### Task to complete
Copy out every line in the entries below that includes "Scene".

- - - - - - -

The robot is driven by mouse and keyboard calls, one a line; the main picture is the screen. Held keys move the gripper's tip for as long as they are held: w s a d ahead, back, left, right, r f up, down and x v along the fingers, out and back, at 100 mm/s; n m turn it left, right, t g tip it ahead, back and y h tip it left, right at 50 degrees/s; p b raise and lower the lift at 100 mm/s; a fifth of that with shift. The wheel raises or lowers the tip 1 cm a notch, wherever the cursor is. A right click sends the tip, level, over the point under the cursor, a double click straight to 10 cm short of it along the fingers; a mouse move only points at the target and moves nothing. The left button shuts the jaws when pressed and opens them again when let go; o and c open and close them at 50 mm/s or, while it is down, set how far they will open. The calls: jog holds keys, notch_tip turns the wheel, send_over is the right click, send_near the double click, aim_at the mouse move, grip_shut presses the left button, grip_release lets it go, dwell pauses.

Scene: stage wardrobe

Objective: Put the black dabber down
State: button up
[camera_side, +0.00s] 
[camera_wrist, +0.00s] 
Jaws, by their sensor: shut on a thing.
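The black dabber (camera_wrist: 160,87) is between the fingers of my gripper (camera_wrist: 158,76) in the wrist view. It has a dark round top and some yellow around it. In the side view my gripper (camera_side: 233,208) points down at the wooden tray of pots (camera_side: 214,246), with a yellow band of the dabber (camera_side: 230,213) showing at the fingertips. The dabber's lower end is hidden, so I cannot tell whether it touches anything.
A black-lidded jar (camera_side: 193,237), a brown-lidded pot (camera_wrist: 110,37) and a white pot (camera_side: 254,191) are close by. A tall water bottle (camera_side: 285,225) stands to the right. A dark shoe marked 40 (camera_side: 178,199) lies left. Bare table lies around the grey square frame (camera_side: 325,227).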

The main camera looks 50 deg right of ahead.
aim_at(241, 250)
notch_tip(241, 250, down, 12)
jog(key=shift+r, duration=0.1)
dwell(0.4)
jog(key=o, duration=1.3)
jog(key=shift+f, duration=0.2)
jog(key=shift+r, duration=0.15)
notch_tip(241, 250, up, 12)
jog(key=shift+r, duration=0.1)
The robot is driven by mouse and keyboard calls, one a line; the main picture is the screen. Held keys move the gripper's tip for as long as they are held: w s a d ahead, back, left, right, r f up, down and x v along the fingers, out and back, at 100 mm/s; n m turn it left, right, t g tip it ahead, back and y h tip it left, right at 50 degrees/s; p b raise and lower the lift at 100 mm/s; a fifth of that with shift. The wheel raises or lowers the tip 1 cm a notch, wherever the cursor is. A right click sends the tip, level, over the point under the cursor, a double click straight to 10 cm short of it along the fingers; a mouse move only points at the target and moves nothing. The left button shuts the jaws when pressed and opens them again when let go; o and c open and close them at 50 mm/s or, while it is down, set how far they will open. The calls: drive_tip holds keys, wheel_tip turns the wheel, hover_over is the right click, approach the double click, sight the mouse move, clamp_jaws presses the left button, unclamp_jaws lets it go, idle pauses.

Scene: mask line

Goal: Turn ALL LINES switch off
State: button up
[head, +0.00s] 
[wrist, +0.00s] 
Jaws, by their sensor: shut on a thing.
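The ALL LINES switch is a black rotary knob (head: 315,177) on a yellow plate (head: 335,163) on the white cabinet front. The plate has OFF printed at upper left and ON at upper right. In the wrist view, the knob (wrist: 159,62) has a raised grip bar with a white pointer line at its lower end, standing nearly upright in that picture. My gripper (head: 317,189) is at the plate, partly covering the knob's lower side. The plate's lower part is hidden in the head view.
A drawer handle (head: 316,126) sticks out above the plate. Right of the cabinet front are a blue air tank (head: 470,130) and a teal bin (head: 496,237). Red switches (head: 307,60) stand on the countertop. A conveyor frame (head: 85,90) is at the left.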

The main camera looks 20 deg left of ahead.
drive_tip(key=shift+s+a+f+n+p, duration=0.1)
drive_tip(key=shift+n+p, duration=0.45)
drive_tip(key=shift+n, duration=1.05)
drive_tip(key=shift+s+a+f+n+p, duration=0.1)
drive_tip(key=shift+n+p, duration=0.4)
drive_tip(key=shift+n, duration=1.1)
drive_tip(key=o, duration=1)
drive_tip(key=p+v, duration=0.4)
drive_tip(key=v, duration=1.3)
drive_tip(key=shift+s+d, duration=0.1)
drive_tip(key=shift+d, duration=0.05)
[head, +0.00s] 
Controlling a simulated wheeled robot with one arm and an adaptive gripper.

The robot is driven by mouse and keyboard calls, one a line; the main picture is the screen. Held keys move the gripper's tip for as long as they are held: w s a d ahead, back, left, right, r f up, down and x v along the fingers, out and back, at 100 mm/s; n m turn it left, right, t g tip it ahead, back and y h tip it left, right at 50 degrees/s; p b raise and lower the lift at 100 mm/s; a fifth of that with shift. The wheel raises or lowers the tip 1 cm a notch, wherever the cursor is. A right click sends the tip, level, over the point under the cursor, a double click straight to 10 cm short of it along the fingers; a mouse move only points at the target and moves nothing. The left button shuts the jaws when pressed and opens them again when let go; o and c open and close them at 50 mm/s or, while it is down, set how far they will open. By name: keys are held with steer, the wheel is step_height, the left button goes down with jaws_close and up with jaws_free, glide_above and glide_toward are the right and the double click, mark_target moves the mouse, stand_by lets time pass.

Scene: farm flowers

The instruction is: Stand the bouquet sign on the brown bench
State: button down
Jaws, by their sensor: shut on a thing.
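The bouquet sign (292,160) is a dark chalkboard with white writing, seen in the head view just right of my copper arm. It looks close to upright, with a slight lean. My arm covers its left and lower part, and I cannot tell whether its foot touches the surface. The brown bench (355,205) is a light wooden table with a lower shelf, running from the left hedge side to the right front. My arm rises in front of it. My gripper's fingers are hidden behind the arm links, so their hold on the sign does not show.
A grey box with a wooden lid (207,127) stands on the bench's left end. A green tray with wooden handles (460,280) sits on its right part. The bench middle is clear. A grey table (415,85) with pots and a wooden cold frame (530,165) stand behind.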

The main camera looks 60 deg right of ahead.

- - - - - - -

### Answer to the exercise
Scene: stage wardrobe
Scene: mask line
Scene: farm flowers

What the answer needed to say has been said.